### Exercise brief
Scan the following material for the string "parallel" and copy each line in which it appears.
______
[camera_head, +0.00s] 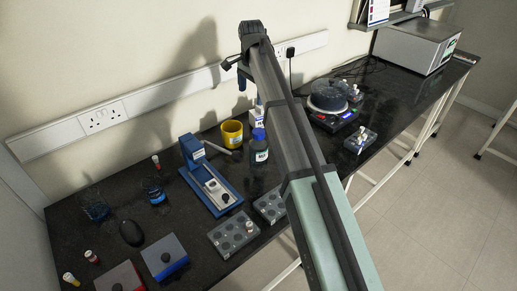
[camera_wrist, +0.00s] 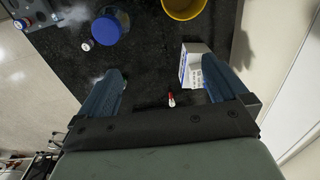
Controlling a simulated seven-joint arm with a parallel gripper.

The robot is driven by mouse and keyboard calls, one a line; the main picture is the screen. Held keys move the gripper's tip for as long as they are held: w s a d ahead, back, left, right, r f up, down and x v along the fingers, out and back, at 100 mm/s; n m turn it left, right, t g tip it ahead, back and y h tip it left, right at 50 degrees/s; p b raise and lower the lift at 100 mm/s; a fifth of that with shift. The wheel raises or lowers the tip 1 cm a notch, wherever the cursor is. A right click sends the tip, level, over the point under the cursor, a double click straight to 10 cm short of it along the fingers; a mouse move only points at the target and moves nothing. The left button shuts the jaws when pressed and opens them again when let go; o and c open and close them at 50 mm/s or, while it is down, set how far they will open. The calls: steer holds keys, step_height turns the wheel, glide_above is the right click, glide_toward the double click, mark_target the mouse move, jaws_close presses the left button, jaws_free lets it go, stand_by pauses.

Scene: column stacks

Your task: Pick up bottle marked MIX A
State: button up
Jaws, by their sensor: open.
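A dark bottle with a blue cap and a pale label (camera_head: 260,148) stands upright on the black bench, just left of my arm in the head view. Its label is too small to read surely. In the wrist view its blue cap (camera_wrist: 106,29) is at the upper left, beyond the tip of the left finger. My gripper (camera_wrist: 166,78) is open, with two blue fingers apart and nothing held between them. In the head view my gripper (camera_head: 240,78) is up near the wall, above and behind the bottle, partly hidden by my arm.
A yellow cup (camera_head: 232,133) stands beside the bottle; a white box (camera_wrist: 192,66) is near the right finger. A blue press (camera_head: 208,180), grey racks (camera_head: 228,240) and a round device (camera_head: 329,95) are nearby. A small red-and-white vial (camera_wrist: 171,99) shows between the fingers.

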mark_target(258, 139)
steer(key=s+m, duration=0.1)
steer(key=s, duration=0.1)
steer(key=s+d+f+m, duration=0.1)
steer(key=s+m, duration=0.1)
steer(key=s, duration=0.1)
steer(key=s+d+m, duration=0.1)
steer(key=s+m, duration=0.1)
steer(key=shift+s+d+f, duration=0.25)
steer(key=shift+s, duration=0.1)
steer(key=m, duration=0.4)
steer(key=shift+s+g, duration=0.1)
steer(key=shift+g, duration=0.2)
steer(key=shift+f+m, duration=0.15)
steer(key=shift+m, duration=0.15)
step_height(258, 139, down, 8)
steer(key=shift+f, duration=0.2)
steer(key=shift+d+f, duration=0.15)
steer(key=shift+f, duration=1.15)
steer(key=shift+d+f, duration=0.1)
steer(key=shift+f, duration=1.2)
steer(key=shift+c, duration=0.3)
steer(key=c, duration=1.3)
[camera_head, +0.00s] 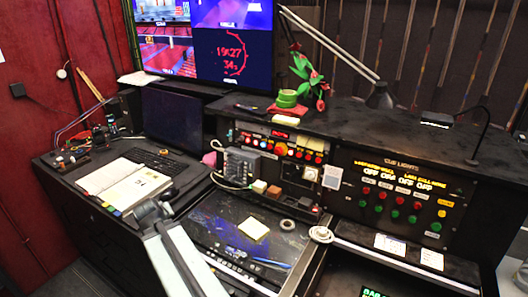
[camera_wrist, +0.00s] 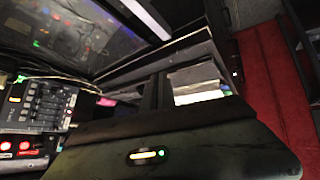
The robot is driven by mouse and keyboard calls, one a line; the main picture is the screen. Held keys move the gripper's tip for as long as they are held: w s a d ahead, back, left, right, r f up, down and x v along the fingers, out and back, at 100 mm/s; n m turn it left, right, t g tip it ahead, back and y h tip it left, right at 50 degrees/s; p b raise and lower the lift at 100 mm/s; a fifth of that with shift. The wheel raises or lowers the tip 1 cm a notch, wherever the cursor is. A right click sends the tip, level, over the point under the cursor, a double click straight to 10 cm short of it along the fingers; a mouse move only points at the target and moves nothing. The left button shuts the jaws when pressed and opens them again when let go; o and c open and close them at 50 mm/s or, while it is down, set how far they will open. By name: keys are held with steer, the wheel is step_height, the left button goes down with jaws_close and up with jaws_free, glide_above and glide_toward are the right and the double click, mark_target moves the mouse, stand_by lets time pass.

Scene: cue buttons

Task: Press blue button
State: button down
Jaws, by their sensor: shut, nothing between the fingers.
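I cannot make out a clearly blue button in either view. The cue lights panel (camera_head: 400,190) at the right in the head view carries rows of red, green and yellow buttons, with lettering above them. More small red and white buttons sit on the console strip (camera_head: 290,147) in the middle. My gripper (camera_head: 150,212) is a dark grey shape at the end of my pale arm, over the desk front near the open book. It is shut and empty, apart from the cue panel. In the wrist view I cannot clearly make out its fingertips.
A grey keypad box (camera_head: 246,164) stands mid-desk. A yellow note (camera_head: 254,229) and a blue pen (camera_head: 271,262) lie in front. A lamp (camera_head: 379,97) overhangs the console. A red wall shows at the left.

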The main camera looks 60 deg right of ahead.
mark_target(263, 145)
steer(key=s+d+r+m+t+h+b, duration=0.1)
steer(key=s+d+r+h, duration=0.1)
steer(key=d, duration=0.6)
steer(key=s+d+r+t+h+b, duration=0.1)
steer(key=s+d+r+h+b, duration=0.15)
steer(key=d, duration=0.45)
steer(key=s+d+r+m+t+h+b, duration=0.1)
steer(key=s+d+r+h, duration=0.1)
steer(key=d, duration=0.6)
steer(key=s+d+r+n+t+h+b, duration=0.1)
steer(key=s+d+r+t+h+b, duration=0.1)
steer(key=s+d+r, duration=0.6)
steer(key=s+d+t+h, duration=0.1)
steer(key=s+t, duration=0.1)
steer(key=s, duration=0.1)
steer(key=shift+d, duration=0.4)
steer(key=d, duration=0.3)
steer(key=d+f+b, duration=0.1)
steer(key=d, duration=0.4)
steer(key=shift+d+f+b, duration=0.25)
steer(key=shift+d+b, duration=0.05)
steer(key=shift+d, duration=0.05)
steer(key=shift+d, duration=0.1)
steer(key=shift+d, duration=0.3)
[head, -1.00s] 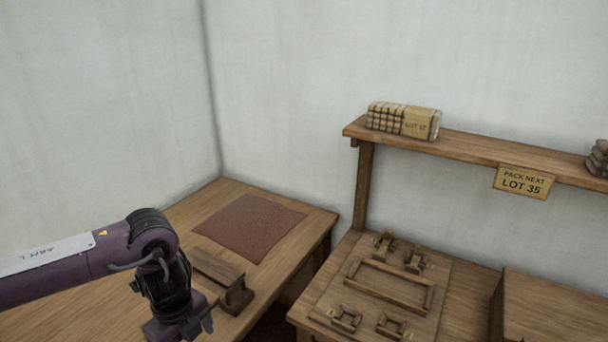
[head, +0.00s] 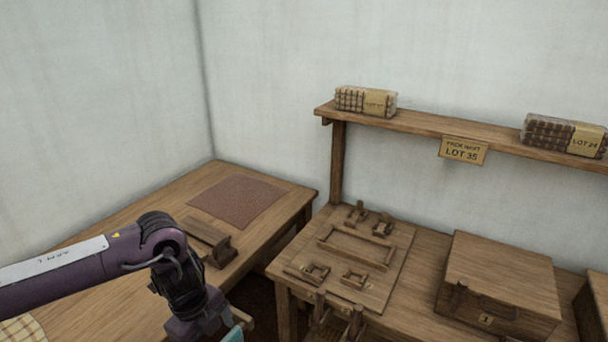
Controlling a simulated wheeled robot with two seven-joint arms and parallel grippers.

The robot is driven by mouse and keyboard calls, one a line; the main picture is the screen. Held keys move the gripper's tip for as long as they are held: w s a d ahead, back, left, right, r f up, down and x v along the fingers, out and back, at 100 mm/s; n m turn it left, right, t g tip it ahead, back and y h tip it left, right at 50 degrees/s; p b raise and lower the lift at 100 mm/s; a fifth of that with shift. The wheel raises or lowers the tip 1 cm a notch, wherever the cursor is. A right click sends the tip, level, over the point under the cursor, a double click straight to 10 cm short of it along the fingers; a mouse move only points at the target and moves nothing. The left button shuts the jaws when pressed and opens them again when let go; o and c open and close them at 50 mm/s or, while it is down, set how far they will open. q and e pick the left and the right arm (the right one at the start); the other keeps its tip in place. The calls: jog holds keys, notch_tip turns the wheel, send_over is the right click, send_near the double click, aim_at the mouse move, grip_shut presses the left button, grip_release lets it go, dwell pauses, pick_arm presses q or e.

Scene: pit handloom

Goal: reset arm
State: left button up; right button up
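My left arm comes in from the left over the left table, and its gripper (head: 236,330) hangs at the bottom edge of the head view. Its fingertips are partly cut off, so I cannot tell whether it is open or shut. My right gripper is not in view.
The left table (head: 130,240) bears a brown mat (head: 237,202) and a wooden block (head: 208,240). Right of it stands a bench with a fixture board (head: 398,262) and a wooden box (head: 503,280). A shelf (head: 430,122) holds bundles (head: 365,101) and a LOT 35 sign (head: 463,151).

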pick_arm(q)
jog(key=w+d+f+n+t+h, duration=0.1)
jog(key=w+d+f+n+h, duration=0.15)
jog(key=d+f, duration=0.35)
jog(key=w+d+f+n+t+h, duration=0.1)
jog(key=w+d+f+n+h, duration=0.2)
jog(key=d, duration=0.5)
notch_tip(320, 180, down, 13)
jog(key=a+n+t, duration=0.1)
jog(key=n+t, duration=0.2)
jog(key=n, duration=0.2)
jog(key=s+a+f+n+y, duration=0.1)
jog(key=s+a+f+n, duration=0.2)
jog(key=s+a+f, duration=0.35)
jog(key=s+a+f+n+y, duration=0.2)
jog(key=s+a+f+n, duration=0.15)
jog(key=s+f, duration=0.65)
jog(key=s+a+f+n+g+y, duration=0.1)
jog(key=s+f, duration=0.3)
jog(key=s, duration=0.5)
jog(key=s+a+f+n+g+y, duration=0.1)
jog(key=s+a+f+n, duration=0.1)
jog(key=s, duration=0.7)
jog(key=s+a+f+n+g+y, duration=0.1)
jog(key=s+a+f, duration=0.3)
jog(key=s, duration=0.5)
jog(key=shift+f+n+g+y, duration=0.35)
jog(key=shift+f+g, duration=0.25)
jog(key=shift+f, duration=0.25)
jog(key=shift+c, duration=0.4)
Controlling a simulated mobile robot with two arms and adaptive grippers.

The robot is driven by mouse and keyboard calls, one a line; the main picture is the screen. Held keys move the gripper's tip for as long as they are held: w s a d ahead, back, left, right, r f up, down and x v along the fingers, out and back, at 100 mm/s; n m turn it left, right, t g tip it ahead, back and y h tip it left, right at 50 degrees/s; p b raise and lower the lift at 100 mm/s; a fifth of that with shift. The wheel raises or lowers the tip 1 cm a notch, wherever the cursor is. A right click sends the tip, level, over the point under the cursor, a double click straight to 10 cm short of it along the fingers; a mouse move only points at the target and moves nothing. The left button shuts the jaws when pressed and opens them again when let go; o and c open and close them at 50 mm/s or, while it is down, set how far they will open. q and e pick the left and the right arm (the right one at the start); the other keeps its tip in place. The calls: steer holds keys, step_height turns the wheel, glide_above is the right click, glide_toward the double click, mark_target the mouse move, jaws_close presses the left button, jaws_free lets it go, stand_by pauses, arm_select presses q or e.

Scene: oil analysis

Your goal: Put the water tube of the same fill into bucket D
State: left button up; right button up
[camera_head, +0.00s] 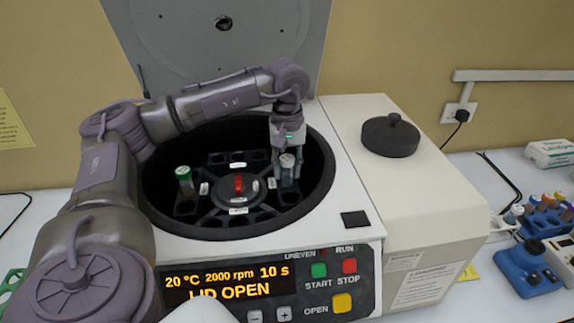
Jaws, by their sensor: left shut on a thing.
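The centrifuge stands open, with its black rotor (237,191) in the round bowl and its lid (218,45) raised behind. My left gripper (288,168) reaches down into the right side of the bowl, shut on a white-capped tube (287,174). The tube is upright at the rotor's right side; I cannot tell whether its lower end is inside a bucket. A green-capped tube (185,180) stands in the bucket at the rotor's left. The near and far buckets look empty. The bucket letters are too small to read. My right gripper is not in view.
The panel (270,282) reads LID OPEN, 20 °C, 2000 rpm, 10 s. A black round knobbed cover (390,136) lies on the casing at right. A blue rack (545,217) with several capped tubes and a blue device (527,270) stand at far right.

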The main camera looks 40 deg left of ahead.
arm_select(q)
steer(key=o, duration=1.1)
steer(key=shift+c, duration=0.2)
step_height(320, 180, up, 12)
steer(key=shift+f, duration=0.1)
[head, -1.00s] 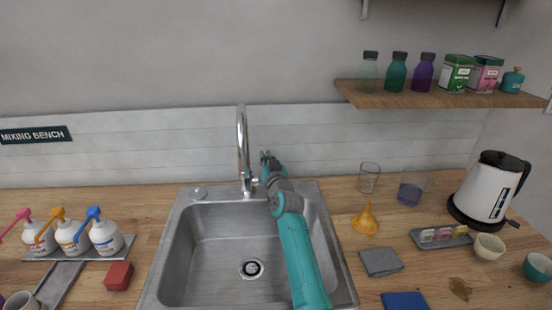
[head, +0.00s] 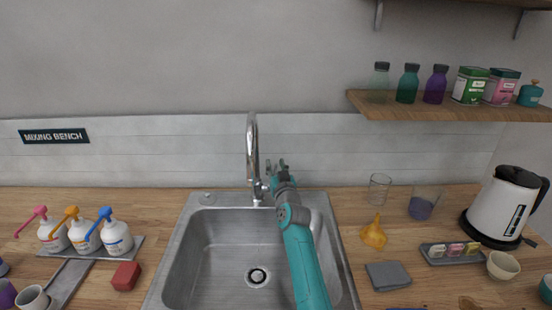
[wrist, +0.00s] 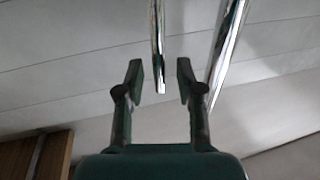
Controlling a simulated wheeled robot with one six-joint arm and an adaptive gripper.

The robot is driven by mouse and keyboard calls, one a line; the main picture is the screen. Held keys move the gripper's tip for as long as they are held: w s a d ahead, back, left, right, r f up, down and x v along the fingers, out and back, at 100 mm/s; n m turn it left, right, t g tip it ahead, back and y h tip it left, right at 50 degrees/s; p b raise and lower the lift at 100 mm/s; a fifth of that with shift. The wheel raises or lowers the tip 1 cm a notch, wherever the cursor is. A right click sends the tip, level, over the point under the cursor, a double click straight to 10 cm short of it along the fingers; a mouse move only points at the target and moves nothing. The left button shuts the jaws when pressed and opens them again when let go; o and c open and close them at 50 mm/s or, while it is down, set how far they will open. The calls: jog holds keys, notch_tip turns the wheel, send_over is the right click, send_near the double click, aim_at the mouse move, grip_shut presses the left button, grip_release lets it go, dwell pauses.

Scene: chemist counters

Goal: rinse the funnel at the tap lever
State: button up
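The yellow funnel (head: 374,233) stands on the wooden counter to the right of the sink, spout up. The chrome tap (head: 252,150) rises at the back of the sink, with its lever (head: 265,188) low on its right side. My gripper (head: 276,165) is raised beside the tap, just right of its column and near the lever. The tap's chrome tubes (wrist: 228,55) show beyond the fingertips. The lever itself is not clear in the wrist view.
The steel sink (head: 180,262) is empty below my arm. A grey cloth (head: 388,275), glass beakers (head: 379,187) and a kettle (head: 505,207) stand on the right counter. Pump bottles (head: 117,238) and a red block (head: 126,276) are on the left. A shelf (head: 450,106) hangs above right.

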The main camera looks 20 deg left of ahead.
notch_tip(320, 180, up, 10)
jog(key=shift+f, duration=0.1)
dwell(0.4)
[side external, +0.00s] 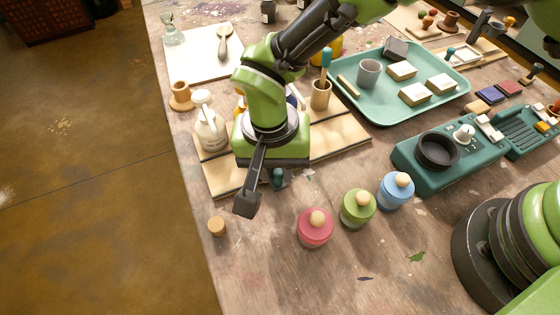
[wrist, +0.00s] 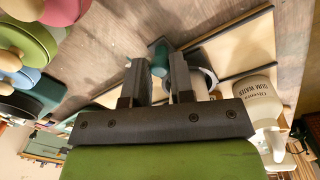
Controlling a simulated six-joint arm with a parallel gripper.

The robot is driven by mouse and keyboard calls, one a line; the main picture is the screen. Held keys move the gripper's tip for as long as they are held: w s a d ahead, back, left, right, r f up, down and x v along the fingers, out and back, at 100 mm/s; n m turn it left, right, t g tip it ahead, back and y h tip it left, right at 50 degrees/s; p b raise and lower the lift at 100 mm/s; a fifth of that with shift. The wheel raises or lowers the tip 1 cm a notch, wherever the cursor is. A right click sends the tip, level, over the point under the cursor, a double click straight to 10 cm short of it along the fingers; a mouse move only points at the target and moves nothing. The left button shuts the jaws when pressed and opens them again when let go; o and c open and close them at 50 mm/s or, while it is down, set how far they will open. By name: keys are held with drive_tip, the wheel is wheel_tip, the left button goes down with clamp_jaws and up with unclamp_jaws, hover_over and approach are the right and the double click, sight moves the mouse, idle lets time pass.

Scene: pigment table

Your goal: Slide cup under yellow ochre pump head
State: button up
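My gripper (side external: 262,192) is low over the near edge of the wooden board, fingers pointing down. In the wrist view my gripper (wrist: 158,68) has its two fingers apart. A small teal-topped thing (side external: 278,177) is close beside the fingers; I cannot tell if it touches them. A grey cup (side external: 369,73) stands upright on the green tray, away from my gripper. A white round thing with a dark rim (wrist: 203,82) is partly hidden behind one finger in the wrist view. A bit of yellow (side external: 240,106) shows behind my arm; the yellow ochre pump head cannot be made out.
A white pump bottle (side external: 211,132), labelled gum water in the wrist view (wrist: 255,105), stands left of my arm. Pink (side external: 315,232), green (side external: 357,212) and blue (side external: 394,194) jars stand in front. The green tray (side external: 382,112) holds several pale blocks. A scale (side external: 415,182) is at right.

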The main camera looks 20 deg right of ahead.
______
### Reply to the task
Controlling a simulated seven-joint arm with a parallel gripper.
Controlling a simulated wheeled robot with two seven-joint arms and parallel grippers.
Controlling a simulated six-joint arm with a parallel gripper.

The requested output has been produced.